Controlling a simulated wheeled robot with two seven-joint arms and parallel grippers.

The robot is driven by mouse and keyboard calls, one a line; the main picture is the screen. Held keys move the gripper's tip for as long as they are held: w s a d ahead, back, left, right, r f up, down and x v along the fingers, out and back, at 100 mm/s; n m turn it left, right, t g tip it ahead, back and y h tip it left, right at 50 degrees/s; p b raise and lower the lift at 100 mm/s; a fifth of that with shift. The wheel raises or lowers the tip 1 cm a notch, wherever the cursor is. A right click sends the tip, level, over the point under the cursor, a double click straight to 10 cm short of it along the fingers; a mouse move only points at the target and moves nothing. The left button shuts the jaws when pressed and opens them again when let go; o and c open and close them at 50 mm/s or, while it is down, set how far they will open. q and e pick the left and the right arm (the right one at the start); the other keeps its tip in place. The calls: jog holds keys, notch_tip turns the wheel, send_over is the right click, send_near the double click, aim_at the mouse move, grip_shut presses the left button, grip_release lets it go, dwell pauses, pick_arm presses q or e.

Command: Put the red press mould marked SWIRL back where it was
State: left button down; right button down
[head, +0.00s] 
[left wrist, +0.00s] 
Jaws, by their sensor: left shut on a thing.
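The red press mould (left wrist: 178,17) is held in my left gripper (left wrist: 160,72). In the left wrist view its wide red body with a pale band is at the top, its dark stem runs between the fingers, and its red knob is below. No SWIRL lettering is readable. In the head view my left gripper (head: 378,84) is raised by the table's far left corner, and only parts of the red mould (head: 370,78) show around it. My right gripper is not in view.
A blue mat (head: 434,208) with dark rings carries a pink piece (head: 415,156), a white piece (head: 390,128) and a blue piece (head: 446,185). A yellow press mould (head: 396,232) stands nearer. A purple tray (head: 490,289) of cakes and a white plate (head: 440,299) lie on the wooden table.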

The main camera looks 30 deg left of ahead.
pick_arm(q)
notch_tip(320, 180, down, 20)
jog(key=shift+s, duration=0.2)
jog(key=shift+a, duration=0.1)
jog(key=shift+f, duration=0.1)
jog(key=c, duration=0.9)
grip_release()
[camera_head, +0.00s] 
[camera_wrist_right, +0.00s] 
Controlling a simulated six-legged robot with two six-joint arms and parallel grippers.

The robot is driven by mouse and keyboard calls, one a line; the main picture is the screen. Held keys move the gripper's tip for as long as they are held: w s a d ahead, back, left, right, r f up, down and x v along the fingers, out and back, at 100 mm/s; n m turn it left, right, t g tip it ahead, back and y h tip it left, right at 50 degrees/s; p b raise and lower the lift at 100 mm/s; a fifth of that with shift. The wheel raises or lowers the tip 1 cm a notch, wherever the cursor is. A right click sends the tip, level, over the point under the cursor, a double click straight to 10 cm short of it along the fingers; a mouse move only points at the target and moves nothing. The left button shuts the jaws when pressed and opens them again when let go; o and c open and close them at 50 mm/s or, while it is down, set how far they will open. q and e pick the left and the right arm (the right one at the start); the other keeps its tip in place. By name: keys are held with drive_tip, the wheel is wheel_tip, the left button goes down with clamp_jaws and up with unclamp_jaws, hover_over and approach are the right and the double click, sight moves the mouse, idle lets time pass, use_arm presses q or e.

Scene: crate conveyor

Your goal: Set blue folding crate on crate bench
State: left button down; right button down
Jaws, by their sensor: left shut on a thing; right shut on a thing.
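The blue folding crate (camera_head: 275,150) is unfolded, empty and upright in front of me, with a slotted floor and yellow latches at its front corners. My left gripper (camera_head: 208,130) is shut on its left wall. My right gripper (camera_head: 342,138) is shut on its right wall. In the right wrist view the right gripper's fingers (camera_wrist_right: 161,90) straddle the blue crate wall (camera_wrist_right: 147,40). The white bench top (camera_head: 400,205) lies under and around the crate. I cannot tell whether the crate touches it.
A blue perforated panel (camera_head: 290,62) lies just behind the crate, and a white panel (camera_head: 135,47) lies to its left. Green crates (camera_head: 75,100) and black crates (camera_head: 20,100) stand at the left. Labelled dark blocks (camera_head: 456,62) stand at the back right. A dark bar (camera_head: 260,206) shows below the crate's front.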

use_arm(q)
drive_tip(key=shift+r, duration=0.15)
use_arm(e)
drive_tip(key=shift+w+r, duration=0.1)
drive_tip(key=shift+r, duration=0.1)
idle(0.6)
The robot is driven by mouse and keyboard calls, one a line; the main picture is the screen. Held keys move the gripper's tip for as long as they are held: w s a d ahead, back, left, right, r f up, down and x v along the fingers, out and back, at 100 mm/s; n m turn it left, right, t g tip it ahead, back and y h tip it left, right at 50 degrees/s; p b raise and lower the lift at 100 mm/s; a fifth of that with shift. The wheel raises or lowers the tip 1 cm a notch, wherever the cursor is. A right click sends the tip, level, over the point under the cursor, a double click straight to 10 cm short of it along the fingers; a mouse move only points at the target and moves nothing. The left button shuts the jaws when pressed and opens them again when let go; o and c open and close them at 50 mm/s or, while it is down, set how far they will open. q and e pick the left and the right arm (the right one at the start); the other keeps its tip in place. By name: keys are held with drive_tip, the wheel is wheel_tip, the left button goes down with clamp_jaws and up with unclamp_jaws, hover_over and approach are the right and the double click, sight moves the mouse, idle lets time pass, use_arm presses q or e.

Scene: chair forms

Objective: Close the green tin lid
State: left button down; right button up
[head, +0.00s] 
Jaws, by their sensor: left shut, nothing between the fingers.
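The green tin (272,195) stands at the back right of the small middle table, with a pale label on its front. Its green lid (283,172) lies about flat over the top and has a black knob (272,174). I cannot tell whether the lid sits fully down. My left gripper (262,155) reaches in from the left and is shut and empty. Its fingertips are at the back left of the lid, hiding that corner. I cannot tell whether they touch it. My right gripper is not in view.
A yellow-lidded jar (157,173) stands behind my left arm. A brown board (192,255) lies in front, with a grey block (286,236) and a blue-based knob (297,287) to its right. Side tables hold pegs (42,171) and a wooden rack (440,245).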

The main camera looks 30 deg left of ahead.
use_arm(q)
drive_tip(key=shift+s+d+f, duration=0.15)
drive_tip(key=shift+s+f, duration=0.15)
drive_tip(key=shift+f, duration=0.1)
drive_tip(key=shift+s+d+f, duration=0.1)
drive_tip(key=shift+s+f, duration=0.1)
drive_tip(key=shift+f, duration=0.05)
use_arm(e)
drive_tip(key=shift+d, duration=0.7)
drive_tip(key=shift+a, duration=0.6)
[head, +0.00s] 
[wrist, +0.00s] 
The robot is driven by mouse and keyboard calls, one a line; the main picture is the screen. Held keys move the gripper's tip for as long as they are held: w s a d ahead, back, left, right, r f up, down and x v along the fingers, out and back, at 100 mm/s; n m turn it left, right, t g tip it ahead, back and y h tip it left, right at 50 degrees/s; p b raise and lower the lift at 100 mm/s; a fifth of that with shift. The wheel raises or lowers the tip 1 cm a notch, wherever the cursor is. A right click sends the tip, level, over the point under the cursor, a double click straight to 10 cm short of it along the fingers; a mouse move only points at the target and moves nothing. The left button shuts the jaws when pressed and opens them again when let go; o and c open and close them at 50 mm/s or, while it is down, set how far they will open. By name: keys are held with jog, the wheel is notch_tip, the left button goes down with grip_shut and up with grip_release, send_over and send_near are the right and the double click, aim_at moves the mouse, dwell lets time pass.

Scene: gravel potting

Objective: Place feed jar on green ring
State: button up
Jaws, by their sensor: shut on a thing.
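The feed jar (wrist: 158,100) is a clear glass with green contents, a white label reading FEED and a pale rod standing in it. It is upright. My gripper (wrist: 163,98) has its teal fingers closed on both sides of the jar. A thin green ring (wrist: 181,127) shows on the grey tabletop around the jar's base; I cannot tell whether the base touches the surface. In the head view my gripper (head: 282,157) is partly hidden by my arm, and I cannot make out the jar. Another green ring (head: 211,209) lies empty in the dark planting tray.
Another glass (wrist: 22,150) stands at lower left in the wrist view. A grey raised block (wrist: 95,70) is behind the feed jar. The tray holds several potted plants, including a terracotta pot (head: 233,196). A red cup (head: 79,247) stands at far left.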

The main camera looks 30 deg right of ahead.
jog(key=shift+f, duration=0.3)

# Exercise aim
Copy out every line from the records that has the word "grippers".

# Complete response
Controlling a simulated wheeled robot with two seven-joint arms and parallel grippers.
Controlling a simulated six-legged robot with two six-joint arms and parallel grippers.

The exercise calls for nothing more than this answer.